[DATA EXCERPTS]
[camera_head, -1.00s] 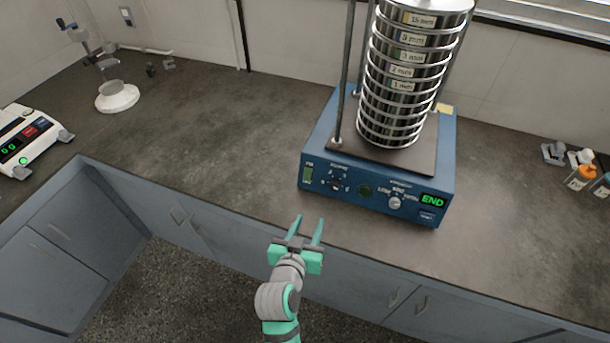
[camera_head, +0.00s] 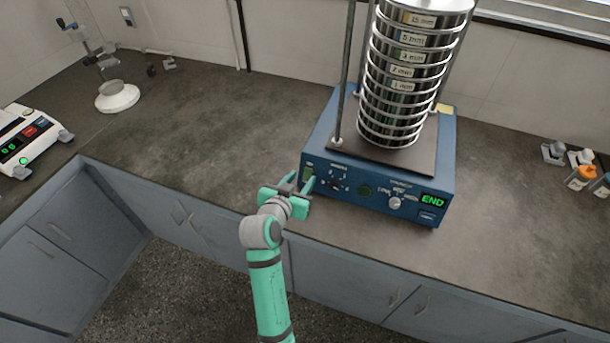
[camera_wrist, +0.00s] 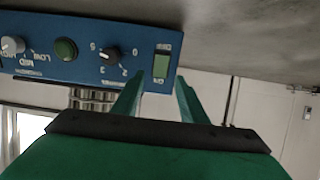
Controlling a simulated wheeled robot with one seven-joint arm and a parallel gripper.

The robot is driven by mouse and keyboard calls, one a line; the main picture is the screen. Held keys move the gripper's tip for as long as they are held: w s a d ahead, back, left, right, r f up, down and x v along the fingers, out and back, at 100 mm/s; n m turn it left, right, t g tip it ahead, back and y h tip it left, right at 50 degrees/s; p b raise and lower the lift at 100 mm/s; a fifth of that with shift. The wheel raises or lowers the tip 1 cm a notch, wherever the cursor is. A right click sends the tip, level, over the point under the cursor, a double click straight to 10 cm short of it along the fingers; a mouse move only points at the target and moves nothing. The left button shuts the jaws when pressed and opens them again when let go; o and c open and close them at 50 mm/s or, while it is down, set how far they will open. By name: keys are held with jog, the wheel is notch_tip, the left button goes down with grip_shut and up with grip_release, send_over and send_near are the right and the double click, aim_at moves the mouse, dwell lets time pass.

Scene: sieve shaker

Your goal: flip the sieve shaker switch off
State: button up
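The blue sieve shaker (camera_head: 322,139) stands on the counter with a tall stack of metal sieves (camera_head: 400,85) on it. Its front panel shows a green "END" display (camera_head: 432,200). The green power switch (camera_head: 308,173) is at the panel's left end; in the wrist view it is a lit green rocker (camera_wrist: 161,65). My gripper (camera_head: 299,182) is just in front of that end of the panel. In the wrist view my gripper's two fingers (camera_wrist: 158,92) are apart with nothing between them, pointing toward the switch. I cannot tell whether a fingertip touches the panel.
Beside the switch are a dial (camera_wrist: 110,52), a round green button (camera_wrist: 66,49) and a grey knob (camera_wrist: 13,45). A white balance (camera_head: 30,145) is at the far left, and small bottles (camera_head: 582,178) are at the right. The counter (camera_head: 210,130) left of the shaker is clear.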

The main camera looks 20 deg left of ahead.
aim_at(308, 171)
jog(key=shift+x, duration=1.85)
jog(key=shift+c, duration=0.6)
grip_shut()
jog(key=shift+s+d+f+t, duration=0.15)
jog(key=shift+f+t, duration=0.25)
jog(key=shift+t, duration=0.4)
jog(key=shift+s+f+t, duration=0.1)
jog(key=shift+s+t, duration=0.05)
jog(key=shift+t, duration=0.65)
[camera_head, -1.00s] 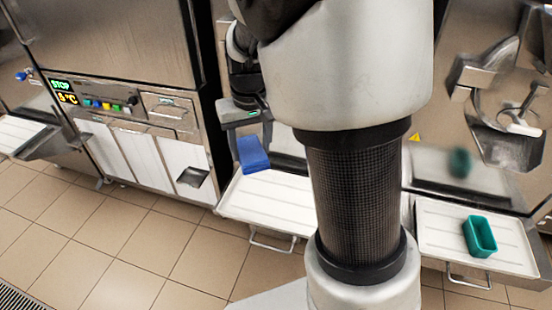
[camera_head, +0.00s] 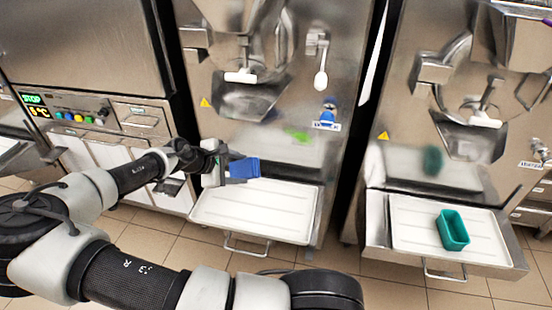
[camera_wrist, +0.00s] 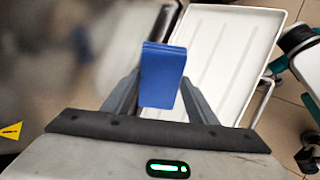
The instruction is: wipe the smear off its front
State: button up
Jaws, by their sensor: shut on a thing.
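My gripper (camera_head: 222,164) is shut on a blue block-like sponge (camera_head: 244,168). In the wrist view the sponge (camera_wrist: 163,72) sits between the two fingers of my gripper (camera_wrist: 160,98). A bright green smear (camera_head: 297,134) is on the steel front of the middle machine (camera_head: 270,105), below its spout and left of a blue-handled part. In the head view the sponge is lower and to the left of the smear, above the white drip tray. I cannot tell whether the sponge touches the machine. The wrist view does not clearly show the smear.
A white tray (camera_head: 208,215) juts out below the middle machine. The right machine has a similar tray (camera_head: 400,245) with a teal container (camera_head: 453,229); a dark green patch (camera_head: 432,160) on its front looks like a reflection. The left machine has a lit panel (camera_head: 80,117).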

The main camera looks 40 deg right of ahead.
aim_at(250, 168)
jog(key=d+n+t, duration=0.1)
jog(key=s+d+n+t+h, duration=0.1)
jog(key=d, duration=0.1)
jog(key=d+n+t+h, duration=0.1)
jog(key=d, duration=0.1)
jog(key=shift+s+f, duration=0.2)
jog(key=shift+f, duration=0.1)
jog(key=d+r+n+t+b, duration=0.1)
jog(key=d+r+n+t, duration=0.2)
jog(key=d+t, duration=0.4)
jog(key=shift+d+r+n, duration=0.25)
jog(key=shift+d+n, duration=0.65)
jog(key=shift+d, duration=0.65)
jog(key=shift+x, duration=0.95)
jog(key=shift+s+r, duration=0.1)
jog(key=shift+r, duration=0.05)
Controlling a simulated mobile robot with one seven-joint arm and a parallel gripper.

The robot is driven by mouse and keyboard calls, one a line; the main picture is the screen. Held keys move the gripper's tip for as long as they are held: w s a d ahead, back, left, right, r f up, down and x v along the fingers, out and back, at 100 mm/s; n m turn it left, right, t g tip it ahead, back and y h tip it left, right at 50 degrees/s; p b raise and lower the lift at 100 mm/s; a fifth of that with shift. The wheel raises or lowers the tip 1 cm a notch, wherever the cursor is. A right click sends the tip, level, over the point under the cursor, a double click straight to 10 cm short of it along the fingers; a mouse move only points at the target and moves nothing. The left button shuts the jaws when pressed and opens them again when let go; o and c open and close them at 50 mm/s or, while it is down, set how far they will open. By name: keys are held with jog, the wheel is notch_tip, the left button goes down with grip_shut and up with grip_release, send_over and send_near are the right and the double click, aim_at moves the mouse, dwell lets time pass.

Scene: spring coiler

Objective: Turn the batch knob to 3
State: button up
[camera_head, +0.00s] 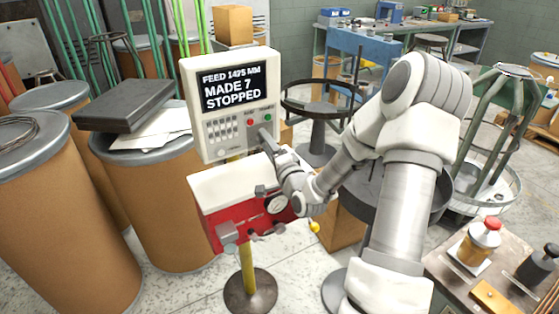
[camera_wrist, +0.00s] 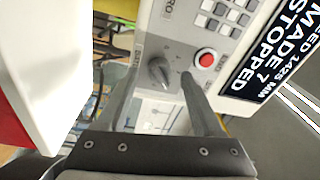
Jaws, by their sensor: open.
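In the head view, my gripper (camera_head: 264,138) is at the panel's lower right and hides most of the knob.
A keypad (camera_head: 222,129) lies left of the red button and a green button (camera_head: 267,118) right of it. A red and white machine (camera_head: 228,185) is just below the box. Fibre drums (camera_head: 165,200) crowd the left. A small table (camera_head: 475,262) stands at lower right.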

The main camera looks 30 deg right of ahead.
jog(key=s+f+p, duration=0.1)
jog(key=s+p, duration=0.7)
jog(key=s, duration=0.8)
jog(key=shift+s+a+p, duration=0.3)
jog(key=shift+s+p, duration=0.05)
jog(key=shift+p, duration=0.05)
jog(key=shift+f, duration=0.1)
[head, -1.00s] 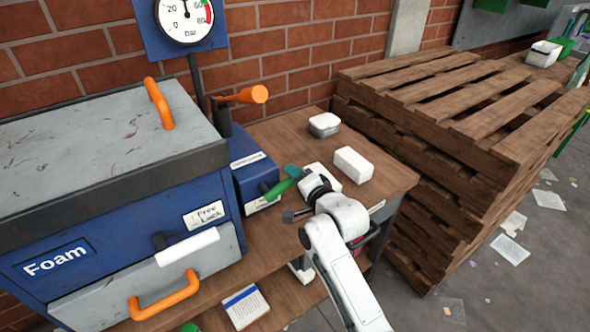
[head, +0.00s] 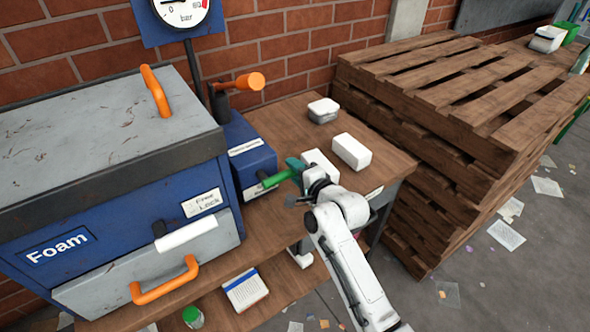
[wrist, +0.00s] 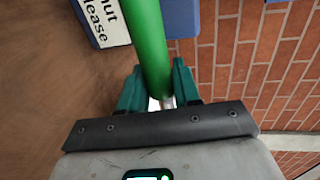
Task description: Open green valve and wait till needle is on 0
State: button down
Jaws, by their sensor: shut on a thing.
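The green valve handle (head: 277,179) is a green bar beside the small blue box (head: 247,160) on the wooden bench. In the wrist view the green handle (wrist: 148,40) runs down between the two teal fingers. My gripper (head: 292,168) is shut on the handle, and its fingers (wrist: 158,88) lie on either side of it. The round white pressure gauge (head: 181,10), marked in bar, is on the wall at the top left. The top of its dial is cut off by the picture edge, and I cannot read where the needle points.
The blue Foam machine (head: 120,225) with orange handles fills the left. An orange lever (head: 250,82) stands behind the box. A white block (head: 351,151) and a small tin (head: 323,110) are on the bench (head: 285,112). Stacked pallets (head: 450,130) stand at the right.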

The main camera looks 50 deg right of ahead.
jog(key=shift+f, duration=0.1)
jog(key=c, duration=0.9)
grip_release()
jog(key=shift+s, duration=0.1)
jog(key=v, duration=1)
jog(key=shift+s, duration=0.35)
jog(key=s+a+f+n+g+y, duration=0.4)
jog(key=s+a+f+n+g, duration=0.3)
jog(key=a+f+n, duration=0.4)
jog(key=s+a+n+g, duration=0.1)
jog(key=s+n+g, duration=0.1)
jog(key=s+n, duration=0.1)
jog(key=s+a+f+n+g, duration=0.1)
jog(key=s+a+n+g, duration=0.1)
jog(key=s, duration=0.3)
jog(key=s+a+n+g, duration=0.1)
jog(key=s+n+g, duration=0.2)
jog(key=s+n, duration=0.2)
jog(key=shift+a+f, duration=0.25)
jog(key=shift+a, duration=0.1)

[INSTRUCTION] Every line from the line containing "Task description: Open" to the last line of the material above must be repeated exactly, and no other line.

[ANSWER TO THE EXERCISE]
Task description: Open green valve and wait till needle is on 0
State: button down
Jaws, by their sensor: shut on a thing.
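The green valve handle (head: 277,179) is a green bar beside the small blue box (head: 247,160) on the wooden bench. In the wrist view the green handle (wrist: 148,40) runs down between the two teal fingers. My gripper (head: 292,168) is shut on the handle, and its fingers (wrist: 158,88) lie on either side of it. The round white pressure gauge (head: 181,10), marked in bar, is on the wall at the top left. The top of its dial is cut off by the picture edge, and I cannot read where the needle points.
The blue Foam machine (head: 120,225) with orange handles fills the left. An orange lever (head: 250,82) stands behind the box. A white block (head: 351,151) and a small tin (head: 323,110) are on the bench (head: 285,112). Stacked pallets (head: 450,130) stand at the right.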

The main camera looks 50 deg right of ahead.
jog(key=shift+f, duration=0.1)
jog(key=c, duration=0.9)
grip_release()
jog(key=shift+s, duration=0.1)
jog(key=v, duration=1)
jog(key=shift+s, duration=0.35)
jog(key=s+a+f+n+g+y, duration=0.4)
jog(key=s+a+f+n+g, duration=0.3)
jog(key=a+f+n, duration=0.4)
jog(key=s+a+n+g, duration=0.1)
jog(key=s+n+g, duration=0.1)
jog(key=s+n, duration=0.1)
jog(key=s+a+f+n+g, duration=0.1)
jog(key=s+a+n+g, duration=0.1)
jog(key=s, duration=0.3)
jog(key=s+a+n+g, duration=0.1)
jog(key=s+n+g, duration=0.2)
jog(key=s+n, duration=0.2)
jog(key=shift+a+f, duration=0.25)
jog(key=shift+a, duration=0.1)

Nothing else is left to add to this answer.